It’s official: Homebuyers, particularly young ones, are now more likely to get information from mobile apps and websites than yard signs and open houses, according to an annual survey released today by the National Association of Realtors.

“While yard signs and open houses have historically been used most frequently after online websites and real estate agents, the use of mobile technology is now outpacing these traditional sources in the home search process,” the 2014 NAR Profile of Home Buyers and Sellers said.

Information sources used in home search, by age


Source: 2014 NAR Profile of Home Buyers and Sellers (click to enlarge).

And while buyers are more likely to find the home they end up purchasing on the Internet than through an agent, the proportion who do so appears to have plateaued.
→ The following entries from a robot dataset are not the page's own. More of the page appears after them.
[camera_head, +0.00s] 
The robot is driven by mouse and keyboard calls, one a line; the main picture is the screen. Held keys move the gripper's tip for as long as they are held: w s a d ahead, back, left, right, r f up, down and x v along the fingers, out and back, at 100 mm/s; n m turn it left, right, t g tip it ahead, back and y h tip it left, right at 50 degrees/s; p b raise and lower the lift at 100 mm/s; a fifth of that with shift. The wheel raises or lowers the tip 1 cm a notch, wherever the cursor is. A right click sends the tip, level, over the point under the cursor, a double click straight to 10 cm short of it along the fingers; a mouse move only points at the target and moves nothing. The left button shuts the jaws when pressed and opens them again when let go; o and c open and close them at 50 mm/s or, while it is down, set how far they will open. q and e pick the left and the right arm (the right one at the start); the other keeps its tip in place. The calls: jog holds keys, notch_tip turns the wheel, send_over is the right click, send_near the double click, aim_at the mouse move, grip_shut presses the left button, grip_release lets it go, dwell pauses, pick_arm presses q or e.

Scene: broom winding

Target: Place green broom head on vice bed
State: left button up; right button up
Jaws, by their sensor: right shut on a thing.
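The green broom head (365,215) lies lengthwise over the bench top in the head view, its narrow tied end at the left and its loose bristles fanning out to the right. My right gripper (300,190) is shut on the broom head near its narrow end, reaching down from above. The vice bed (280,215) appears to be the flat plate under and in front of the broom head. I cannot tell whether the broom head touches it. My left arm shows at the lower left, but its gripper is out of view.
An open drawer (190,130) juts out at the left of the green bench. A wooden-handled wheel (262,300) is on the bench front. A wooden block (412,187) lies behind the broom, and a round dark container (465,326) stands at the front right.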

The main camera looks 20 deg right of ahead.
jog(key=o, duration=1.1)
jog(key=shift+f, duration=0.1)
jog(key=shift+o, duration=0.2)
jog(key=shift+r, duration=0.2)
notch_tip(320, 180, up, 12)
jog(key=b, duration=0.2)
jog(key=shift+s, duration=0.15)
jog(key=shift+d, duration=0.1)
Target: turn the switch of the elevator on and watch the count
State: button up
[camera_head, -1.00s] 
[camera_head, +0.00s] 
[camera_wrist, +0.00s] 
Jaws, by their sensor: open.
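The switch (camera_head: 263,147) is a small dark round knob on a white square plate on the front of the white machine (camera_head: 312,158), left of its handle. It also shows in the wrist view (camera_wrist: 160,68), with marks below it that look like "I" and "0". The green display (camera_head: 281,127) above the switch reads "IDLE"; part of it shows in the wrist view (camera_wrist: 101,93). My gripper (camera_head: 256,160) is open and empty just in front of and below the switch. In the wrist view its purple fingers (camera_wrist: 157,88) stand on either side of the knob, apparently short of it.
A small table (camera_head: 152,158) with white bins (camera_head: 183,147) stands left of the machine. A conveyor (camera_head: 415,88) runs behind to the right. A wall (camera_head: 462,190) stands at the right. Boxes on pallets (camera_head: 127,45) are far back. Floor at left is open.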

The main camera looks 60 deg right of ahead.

After rising from 8 percent to 40 percent from 2001 through 2011, the percentage of buyers who found their homes on the Internet has remained steady at 43 percent for two years in a row.

Where buyers found the home they purchased


Source: 2014 NAR Profile of Home Buyers and Sellers (click to enlarge).

The survey also found that the proportion of first-time homebuyers dropped to its lowest level in close to three decades.

First-time homebuyers represented 33 percent of homebuyers surveyed, a drop of 5 percentage points from the previous year’s survey and the lowest proportion since 1987 when it stood at 30 percent.

After searching for homes online, the survey found first-time homebuyers were much more likely than repeat buyers to look for information on how to get a mortgage, and to request more information about a home. They were also slightly more like to find the agent that they ultimately used to search for or buy a home.

Actions taken as a result of Internet home search


Source: 2014 NAR Profile of Home Buyers and Sellers (click to enlarge).

NAR sent the 127-question survey out in July and received 6,572 responses. The survey covers owner-occupants and does not include investors or vacation homes.

“Rising rents and repaying student loan debt makes saving for a down payment more difficult, especially for young adults who’ve experienced limited job prospects and flat wage growth since entering the workforce,” NAR Chief Economist Lawrence Yun said in a statement.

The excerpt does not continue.